─── Information supplied ───

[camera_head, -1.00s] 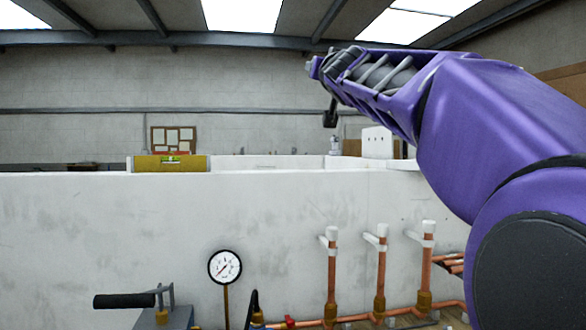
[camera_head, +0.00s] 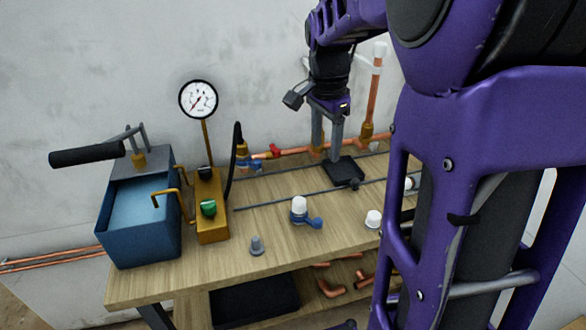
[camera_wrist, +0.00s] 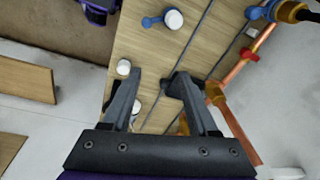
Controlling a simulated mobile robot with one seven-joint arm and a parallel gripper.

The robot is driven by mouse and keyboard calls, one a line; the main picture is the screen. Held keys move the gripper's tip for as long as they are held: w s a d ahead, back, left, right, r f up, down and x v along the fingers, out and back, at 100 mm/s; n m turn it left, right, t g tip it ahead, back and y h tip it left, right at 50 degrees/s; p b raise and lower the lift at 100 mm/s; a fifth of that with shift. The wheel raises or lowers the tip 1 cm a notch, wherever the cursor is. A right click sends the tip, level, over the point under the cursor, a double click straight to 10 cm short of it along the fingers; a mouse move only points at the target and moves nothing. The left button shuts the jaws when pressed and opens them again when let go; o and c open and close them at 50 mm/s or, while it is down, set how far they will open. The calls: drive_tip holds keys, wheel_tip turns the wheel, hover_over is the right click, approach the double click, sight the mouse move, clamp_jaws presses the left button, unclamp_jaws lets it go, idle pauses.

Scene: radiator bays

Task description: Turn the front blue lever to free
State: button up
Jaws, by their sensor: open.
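The front blue lever (camera_head: 316,223) sits low on the bench beside a white-capped fitting (camera_head: 299,204). In the wrist view the same blue lever (camera_wrist: 151,22) shows near the top, left of its white cap (camera_wrist: 173,19). A second blue part (camera_head: 254,167) is further back by the wall, beside a red lever (camera_head: 275,151). My gripper (camera_head: 327,142) points down over the back of the bench, behind and slightly right of the front lever. Its two fingers (camera_wrist: 158,75) are apart, with nothing held between them. The lever's exact marked position is too small to read.
A blue pump box (camera_head: 140,215) with a black handle and a gauge (camera_head: 198,99) stand at the left. Copper pipes (camera_head: 374,90) rise at the back.

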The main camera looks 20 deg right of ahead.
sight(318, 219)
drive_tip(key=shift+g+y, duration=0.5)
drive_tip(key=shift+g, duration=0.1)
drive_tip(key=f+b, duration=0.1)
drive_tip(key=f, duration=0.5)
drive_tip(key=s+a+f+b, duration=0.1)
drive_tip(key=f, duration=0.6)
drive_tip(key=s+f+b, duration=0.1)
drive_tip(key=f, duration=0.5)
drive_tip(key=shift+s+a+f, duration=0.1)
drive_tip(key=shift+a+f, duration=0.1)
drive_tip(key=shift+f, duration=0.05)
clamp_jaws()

───

# Directions for this task
Keep the pictures out of the copy and return the rest of the data above exactly.

# Exercise answer
[camera_head, -1.00s] 
[camera_head, +0.00s] 
[camera_wrist, +0.00s] 
Controlling a simulated mobile robot with one seven-joint arm and a parallel gripper.

The robot is driven by mouse and keyboard calls, one a line; the main picture is the screen. Held keys move the gripper's tip for as long as they are held: w s a d ahead, back, left, right, r f up, down and x v along the fingers, out and back, at 100 mm/s; n m turn it left, right, t g tip it ahead, back and y h tip it left, right at 50 degrees/s; p b raise and lower the lift at 100 mm/s; a fifth of that with shift. The wheel raises or lowers the tip 1 cm a notch, wherever the cursor is. A right click sends the tip, level, over the point under the cursor, a double click straight to 10 cm short of it along the fingers; a mouse move only points at the target and moves nothing. The left button shuts the jaws when pressed and opens them again when let go; o and c open and close them at 50 mm/s or, while it is down, set how far they will open. The calls: drive_tip holds keys, wheel_tip turns the wheel, hover_over is the right click, approach the double click, sight the mouse move, clamp_jaws presses the left button, unclamp_jaws lets it go, idle pauses.

Scene: radiator bays

Task description: Turn the front blue lever to free
State: button up
Jaws, by their sensor: open.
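The front blue lever (camera_head: 316,223) sits low on the bench beside a white-capped fitting (camera_head: 299,204). In the wrist view the same blue lever (camera_wrist: 151,22) shows near the top, left of its white cap (camera_wrist: 173,19). A second blue part (camera_head: 254,167) is further back by the wall, beside a red lever (camera_head: 275,151). My gripper (camera_head: 327,142) points down over the back of the bench, behind and slightly right of the front lever. Its two fingers (camera_wrist: 158,75) are apart, with nothing held between them. The lever's exact marked position is too small to read.
A blue pump box (camera_head: 140,215) with a black handle and a gauge (camera_head: 198,99) stand at the left. Copper pipes (camera_head: 374,90) rise at the back.

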The main camera looks 20 deg right of ahead.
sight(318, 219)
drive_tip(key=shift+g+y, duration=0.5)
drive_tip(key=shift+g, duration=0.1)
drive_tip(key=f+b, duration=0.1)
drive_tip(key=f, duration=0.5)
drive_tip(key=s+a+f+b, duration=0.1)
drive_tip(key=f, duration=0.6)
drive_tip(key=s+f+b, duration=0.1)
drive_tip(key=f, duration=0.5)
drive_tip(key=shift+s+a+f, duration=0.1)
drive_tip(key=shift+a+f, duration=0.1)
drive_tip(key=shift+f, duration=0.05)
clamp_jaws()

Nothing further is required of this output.